THE PROBLEM -
Extract the whole listing as it stands. Do not include the pictures.
-----
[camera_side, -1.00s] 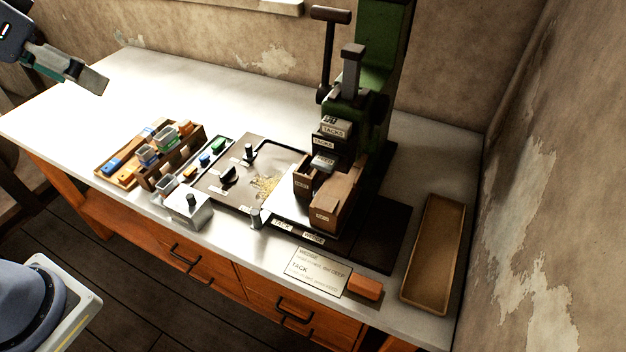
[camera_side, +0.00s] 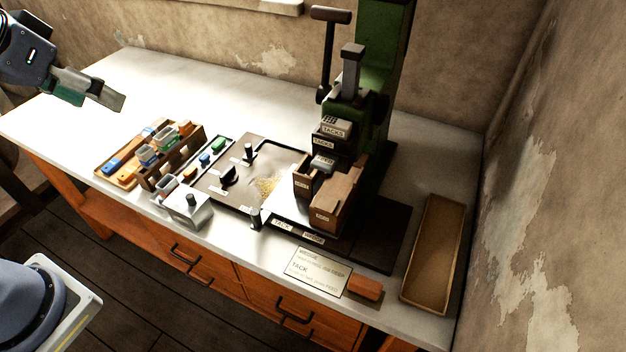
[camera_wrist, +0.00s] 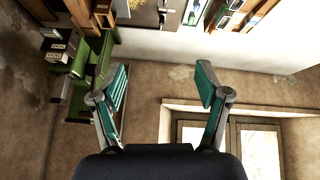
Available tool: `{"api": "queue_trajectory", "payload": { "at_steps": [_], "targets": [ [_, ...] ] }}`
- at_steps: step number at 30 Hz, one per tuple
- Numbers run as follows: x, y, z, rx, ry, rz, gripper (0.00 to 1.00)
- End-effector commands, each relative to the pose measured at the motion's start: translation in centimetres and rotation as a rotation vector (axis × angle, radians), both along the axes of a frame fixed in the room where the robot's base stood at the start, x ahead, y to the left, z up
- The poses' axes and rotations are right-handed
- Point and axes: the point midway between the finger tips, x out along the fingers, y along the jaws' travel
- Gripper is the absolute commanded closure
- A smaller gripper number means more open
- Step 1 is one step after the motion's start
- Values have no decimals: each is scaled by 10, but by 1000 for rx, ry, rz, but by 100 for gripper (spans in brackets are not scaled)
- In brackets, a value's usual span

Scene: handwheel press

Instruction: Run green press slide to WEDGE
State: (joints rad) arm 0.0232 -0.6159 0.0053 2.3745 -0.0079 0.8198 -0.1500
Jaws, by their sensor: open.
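The green press (camera_side: 376,70) stands at the back right of the bench, with a dark T-shaped lever (camera_side: 328,50) at its top. Blocks labelled TACKS (camera_side: 334,129) sit on its front above wooden blocks. At its base front are two labels, TACK (camera_side: 283,225) and WEDGE (camera_side: 314,238). Which of them the slide stands at, I cannot tell. My gripper (camera_side: 118,101) is at the upper left of the side view, above the bench and far from the press. In the wrist view my gripper (camera_wrist: 163,88) is open and empty; the green press (camera_wrist: 72,66) shows at upper left.
A placard (camera_side: 318,271) and an orange-brown block (camera_side: 366,289) lie at the front edge. An empty wooden tray (camera_side: 433,252) is at right. The back left bench is clear.

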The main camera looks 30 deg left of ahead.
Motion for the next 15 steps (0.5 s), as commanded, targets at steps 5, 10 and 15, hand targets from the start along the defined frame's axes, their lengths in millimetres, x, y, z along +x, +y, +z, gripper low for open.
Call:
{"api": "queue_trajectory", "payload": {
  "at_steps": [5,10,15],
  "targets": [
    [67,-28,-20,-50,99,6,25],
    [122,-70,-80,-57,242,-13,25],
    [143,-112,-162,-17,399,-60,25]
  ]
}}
-----
FULL OUTPUT -
[camera_side, -1.00s] 
[camera_side, +0.00s] 
[camera_wrist, +0.00s] 
Available tool: `{"api": "queue_trajectory", "payload": { "at_steps": [_], "targets": [ [_, ...] ] }}`
- at_steps: step number at 30 Hz, one per tuple
- Numbers run as follows: x, y, z, rx, ry, rz, gripper (0.00 to 1.00)
- End-effector commands, each relative to the pose measured at the motion's start: translation in centimetres and rotation as a rotation vector (axis × angle, radians), both along the axes of a frame fixed in the room where the robot's base stood at the start, x ahead, y to the left, z up
- The poses' axes and rotations are right-handed
- Point and axes: the point midway between the finger tips, x out along the fingers, y along the jaws' travel
- Gripper is the absolute commanded closure
- A smaller gripper number means more open
- Step 1 is one step after the motion's start
- Values have no decimals: each is scaled by 10, but by 1000 for rx, ry, rz, but by 100 for gripper (spans in brackets are not scaled)
- In brackets, a value's usual span

Scene: handwheel press

Instruction: Run green press slide to WEDGE
State: (joints rad) arm 0.0232 -0.6159 0.0053 2.3745 -0.0079 0.8198 -0.1500
Jaws, by their sensor: open.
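The green press (camera_side: 376,70) stands at the back right of the bench, with a dark T-shaped lever (camera_side: 328,50) at its top. Blocks labelled TACKS (camera_side: 334,129) sit on its front above wooden blocks. At its base front are two labels, TACK (camera_side: 283,225) and WEDGE (camera_side: 314,238). Which of them the slide stands at, I cannot tell. My gripper (camera_side: 118,101) is at the upper left of the side view, above the bench and far from the press. In the wrist view my gripper (camera_wrist: 163,88) is open and empty; the green press (camera_wrist: 72,66) shows at upper left.
A placard (camera_side: 318,271) and an orange-brown block (camera_side: 366,289) lie at the front edge. An empty wooden tray (camera_side: 433,252) is at right. The back left bench is clear.

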The main camera looks 30 deg left of ahead.
Motion for the next 15 steps (0.5 s), as commanded, targets at steps 5, 10 and 15, hand targets from the start along the defined frame's axes, their lengths in millimetres, x, y, z along +x, +y, +z, gripper low for open.
Call:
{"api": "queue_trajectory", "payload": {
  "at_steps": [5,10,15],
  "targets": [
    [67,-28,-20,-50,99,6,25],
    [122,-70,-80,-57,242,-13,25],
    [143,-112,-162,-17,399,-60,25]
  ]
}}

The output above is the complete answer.